The 7 Ps of marketing are the core building blocks required for any marketing strategy. Jerome McCarthy conceptualised the first 4 Ps in 1964 and these were increased to 7 in 1981 by Booms and Bitner. Here, we outline each of the 7 Ps (starting with McCarthy’s original 4) and tell you why you need to apply them to your marketing activities.
Your product is what you sell. This includes all product features, services, benefits, experiences and advantages.
When you market your product, you need to think about what problem it is solving for your customers. Why do they want it? How will it enhance their life? What else will they need to use it or improve it?
Market research can help inform you about what your customers really want and need. It can also reveal how you can develop and improve your products. You need to ensure that your product is right for the market and that it meets or exceeds the customer’s demands.
This is how much you charge your customers for your products, services or experiences. When determining a price, you must consider how much you want to charge and how much your customers are willing to pay. Within your pricing you must account for overheads, profit margins, competitors and payment methods. You will also want to consider offering discounts and sales if that would attract or help customers.
Often called the ‘marketing tactics,’ your promotions are how you show your customers what you have to offer. Promotions include direct marketing, sales tactics, advertising or promotions.
Traditionally, marketers would have used television, radio and newspapers to promote their product. Nowadays, promotions are far more advanced. You can display your products and sales incentives digitally through social media, displays ads, emails or pop-ups.
When devising your promotional plans, it is crucial to think what your customers will see and respond to. If you’re aiming for an older audience, then traditional media could be more effective. If your audience is young, then promote using social media.
‘Place’ is about where you design, make, sell and display your products or services. This could include a warehouse, shop or online store. Even if you don’t have a physical store, your operation locations can be vitally important to your customers. Perhaps they want to shop locally or have the option of quick delivery.
If you do have a physical store, consider your potential competitors. Does a street with other shops like yours demonstrate a crowded marketplace or an excellent opportunity to get a piece of the action?
Place also relates to the internal layout of a physical store. The way you display your products and use visual merchandising can be crucial to how customers engage with your products.
‘People’ are all of your employees and those working with your company, including you. Your company will operate effectively if all people are committed to the brand and its success.
Make your employees and colleagues feel included, motivated and, most importantly, valued. Investing in excellent training and customer service strategies can make all the difference to your staff and customers. People are far more likely to share a negative experience. But if your staff are happy then your customers are more likely to be happy, too.

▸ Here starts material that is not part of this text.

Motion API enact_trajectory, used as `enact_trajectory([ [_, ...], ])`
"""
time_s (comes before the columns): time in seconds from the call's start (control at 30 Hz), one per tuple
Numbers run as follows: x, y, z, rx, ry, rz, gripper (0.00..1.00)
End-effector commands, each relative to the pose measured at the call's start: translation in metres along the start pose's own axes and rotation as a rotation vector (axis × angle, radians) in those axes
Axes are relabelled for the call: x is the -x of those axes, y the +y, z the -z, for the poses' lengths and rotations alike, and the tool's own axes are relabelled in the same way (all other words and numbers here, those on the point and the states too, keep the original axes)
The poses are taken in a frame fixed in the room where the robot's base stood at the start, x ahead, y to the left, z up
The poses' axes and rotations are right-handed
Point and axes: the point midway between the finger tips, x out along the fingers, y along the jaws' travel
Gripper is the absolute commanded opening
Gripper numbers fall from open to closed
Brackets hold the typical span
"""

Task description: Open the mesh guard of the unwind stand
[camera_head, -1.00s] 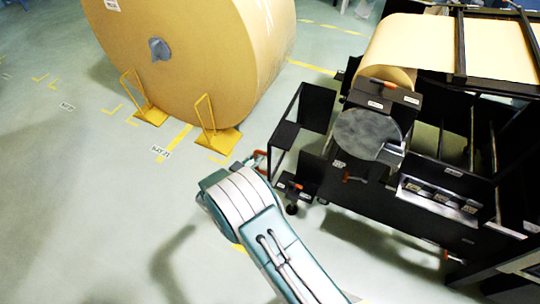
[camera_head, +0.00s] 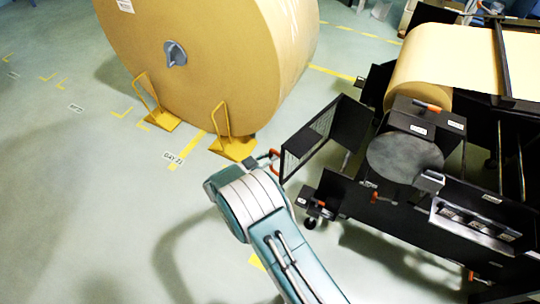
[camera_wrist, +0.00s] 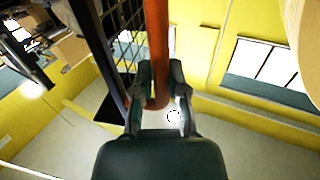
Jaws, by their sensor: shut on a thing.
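The mesh guard (camera_head: 308,146) of the unwind stand stands swung out from the stand's black frame in the head view, angled toward the lower left. Its orange handle (camera_head: 276,163) is at its outer edge. My gripper (camera_head: 268,160) is at that handle, partly hidden by my arm. In the wrist view, my gripper (camera_wrist: 157,92) is shut on the orange handle (camera_wrist: 157,45), and the guard's black mesh (camera_wrist: 122,30) runs just to the left. The unwind stand (camera_head: 400,200) shows a round grey disc (camera_head: 405,158) at its end.
A large kraft roll (camera_head: 215,60) stands at the upper left, with yellow chocks (camera_head: 235,148) at its base near my gripper. A paper web (camera_head: 455,60) runs over the stand. The floor (camera_head: 80,200) at the left is clear.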

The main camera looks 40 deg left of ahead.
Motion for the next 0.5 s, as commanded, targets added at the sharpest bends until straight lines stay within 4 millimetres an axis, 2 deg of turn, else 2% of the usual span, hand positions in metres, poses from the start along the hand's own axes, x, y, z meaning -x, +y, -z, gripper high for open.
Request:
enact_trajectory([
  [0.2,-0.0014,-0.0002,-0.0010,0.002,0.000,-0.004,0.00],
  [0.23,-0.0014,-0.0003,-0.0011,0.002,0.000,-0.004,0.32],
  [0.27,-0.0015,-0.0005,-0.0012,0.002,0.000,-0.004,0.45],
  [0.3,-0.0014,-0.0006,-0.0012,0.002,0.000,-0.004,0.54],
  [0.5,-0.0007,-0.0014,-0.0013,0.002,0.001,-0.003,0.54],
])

Process encompasses how you deliver your products and how easy you are to deal with. By having excellent processes in place, you ensure that your product is consistent and that your company is efficient and cost-effective.
What your customers see is counted as physical evidence. This can include the physical stores, the product, receipts, branding, packaging or how your employees dress. It is worth considering how you want your customers to see you. Do they want to do business with a casual, fun company or an exceptionally professional and no-nonsense business?
Each element of the marketing mix is essential to an effective marketing strategy. If you have a great product but no place to sell it, then your business will struggle. Similarly, if you have fantastic promotions but no people who believe in them, then the promotions will ultimately fall flat.
If you’re formulating a new marketing strategy, then use the 7Ps as your starting point. Work through every component and piece together a thorough and professional plan.